Selma Hegab, a journalism student on scholarship at American University in Cairo agreed. “The education system in Egypt is really all about class divides.” While public universities in Egypt are essentially free, AUC can cost close up to $25,000 a year. The campus is a different world than what she’s used to, the state-of-the-art television studio a stark contrast to her secondary school where she recalls everyone fighting over one computer. “For some time, being aware of these inequalities was…trendy,” she says, sitting outside an upscale coffee-chain near the university’s famed “Gucci Corner,” where stylish students don designer jeans and sunglasses. “Now that awareness has kind of faded. But I don’t blame them. I blame our society and how they were raised.”

Marwa, Abdel’s older cousin and de facto tutor, says she hopes to encourage him. But she fears her own experience doesn’t help.
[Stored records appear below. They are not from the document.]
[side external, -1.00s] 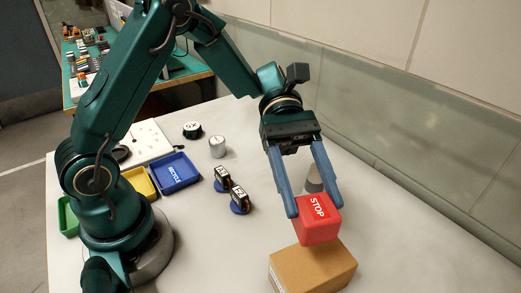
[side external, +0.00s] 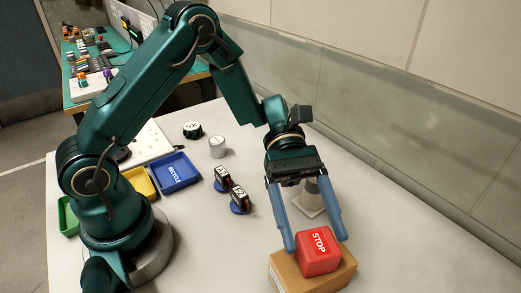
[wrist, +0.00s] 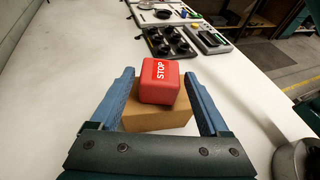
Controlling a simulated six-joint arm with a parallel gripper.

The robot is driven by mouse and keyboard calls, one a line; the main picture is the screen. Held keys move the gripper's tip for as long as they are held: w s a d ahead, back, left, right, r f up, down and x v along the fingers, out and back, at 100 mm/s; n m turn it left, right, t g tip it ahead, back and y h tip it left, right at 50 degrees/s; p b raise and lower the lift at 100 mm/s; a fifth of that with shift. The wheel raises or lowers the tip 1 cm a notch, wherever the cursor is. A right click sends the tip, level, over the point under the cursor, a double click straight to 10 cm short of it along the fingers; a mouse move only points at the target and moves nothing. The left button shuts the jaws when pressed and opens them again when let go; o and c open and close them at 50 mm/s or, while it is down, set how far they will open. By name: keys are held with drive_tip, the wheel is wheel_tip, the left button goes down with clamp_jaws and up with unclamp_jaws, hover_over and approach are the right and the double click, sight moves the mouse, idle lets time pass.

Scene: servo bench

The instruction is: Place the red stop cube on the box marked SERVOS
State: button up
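The red stop cube (side external: 319,265) rests on top of the brown cardboard box (side external: 288,277), its STOP label facing up. In the wrist view the cube (wrist: 160,92) sits on the box (wrist: 150,120), turned slightly relative to it. A white label edge shows low on the box in the side view, but its text is not readable. My gripper (side external: 317,246) is open around the cube, one finger on each side. In the wrist view narrow gaps show between the fingers (wrist: 158,76) and the cube.
A grey cone-like object on a pale square base (side external: 309,203) stands behind my gripper. Two servos on blue discs (side external: 231,190), a grey cylinder (side external: 217,148), and a blue RECYCLE tray (side external: 175,171) lie to the left. The table at right is clear.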

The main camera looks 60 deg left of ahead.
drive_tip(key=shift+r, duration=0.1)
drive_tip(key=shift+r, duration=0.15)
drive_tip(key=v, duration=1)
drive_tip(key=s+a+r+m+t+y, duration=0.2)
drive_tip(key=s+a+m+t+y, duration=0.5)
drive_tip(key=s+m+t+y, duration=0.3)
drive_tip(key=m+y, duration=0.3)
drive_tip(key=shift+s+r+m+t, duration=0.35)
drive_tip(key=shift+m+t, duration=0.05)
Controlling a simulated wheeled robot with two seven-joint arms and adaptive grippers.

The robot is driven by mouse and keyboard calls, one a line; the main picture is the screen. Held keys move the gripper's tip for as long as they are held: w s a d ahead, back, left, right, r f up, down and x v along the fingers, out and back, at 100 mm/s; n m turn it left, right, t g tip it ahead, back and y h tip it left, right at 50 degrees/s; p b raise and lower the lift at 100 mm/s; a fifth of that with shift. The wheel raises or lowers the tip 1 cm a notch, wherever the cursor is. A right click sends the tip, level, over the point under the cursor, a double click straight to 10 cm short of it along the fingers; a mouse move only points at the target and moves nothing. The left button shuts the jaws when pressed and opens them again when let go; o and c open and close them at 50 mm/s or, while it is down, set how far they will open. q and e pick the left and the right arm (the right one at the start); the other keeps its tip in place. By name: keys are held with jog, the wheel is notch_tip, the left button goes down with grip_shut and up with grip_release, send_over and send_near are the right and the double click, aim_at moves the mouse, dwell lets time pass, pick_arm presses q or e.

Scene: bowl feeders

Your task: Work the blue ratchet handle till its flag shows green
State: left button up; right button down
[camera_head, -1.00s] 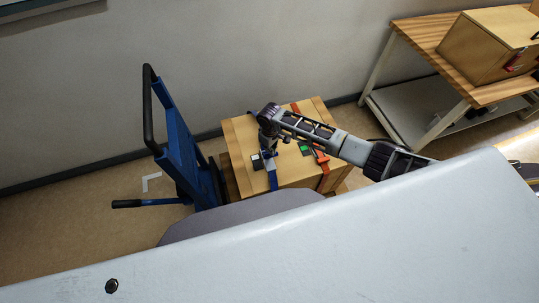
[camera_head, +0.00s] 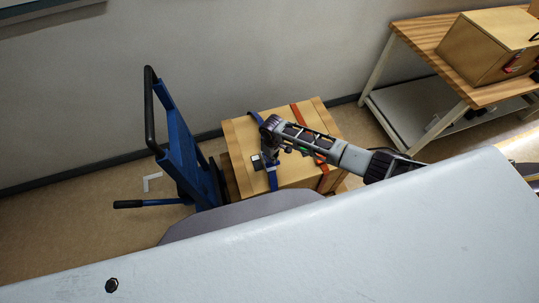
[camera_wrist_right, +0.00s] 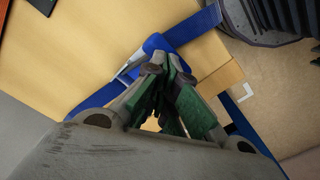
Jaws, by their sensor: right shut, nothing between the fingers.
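A blue strap (camera_head: 272,181) runs over a wooden box, and its blue ratchet handle (camera_wrist_right: 160,43) lies right at my fingertips in the right wrist view. A small pale and dark plate (camera_head: 257,162) sits beside the blue ratchet; I cannot make out a flag colour on it. My right gripper (camera_head: 270,158) is over the blue ratchet, pointing down. Its fingers (camera_wrist_right: 163,85) are shut with nothing between them; I cannot tell whether they touch the handle. The gripper hides part of the ratchet. My left gripper is not in view.
The wooden box (camera_head: 298,178) also carries an orange strap (camera_head: 323,180), with a bit of green beside it, partly behind my arm. A blue trolley (camera_head: 184,150) stands close on the left. A workbench (camera_head: 415,38) with another wooden box (camera_head: 490,45) is at the right.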

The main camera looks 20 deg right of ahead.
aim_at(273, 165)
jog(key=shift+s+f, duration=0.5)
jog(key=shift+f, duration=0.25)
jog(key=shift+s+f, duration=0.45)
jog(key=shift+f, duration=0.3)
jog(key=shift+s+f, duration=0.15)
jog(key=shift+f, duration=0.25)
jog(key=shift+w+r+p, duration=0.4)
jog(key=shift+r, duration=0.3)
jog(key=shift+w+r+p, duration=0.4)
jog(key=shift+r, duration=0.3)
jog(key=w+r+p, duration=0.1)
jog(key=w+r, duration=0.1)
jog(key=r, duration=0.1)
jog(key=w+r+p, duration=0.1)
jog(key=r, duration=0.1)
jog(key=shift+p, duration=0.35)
Over the past year she’s been trying to find work as a teacher. Though she knows the profession is undervalued, she believes she can create change in the system. But schools in her area haven’t been hiring. And those in other towns give preference to candidates who live nearby. Each day she travels more than two hours each way to Cairo to attend free classes offered by Education for Employment, a non-profit, which helps students develop critical thinking and leadership skills. “There’s also still a stigma attached to hiring students from a lower class bracket,” says Shahinaz Ahmed, the chief executive of Education for Employment in Egypt. “Even call centers want to hire students only from the American University in Cairo.”

The problem goes beyond money and resources; it’s also about the past. For decades, the Egyptian education system largely trained students to be loyal to the state. Textbooks were little more than carefully crafted propaganda. Last year, a committee formed by Egypt’s Ministry of Education demanded chapters be removed and recommended adding a new chapter on the revolution, which included glossy photographs of Tahrir Square. Mahmoud, the teacher in Sharqeyya, says he’s still waiting for replacements, and that some of his textbooks still call Mubarak “a savior of Egypt.”

Mostafa Mossad, the newly appointed Minister of Higher Education concedes that the change will take time. “There’s a whole system in place we need to wipe out,” he says. “Not only does education need reforming, but the actual structure of the ministry does as well. We have to first fight the corruption and the centralization of the Mubarak years.”

An engineering professor at Cairo University, Mossad served as an education advisor for Mohammad Morsi’s presidential campaign. Since then, his appointment has been contested, as critics fear he and other Islamists might force their religious beliefs on the country’s education system. According to Egyptian newspaper Al Masry Al Youm, in wake of the relatively small protests in Tahrir decrying the anti-Muslim film, Prime Minister Hisham Qandil noted that the first lesson of the school year would be about the Prophet Mohammed, and how to “defend and glorify for him for the sake of developing this nation.”

“People might have doubts,” Mossad says, “but trust me, I’m busy and hardly getting any sleep. I’m trying to make Egypt’s universities world-class institutions.”

Back in Menya El-Kamh, Marwa and Abdel’s village, the morning call to prayer sweeps through patchy fields and Abdel gets ready for the first day of school. Marwa waits on the phone; she is interviewing for a customer service position at a new e-commerce site, which sells electronics that most Egyptians can’t afford.

“You sometimes feel like you’re fighting a losing battle in Egypt,” says Marwa’s father, Mohammed, an engineer who works piece-meal jobs in the village. “But you keep going. There’s still no promise of working hard and achieving something better, yet we still have faith.”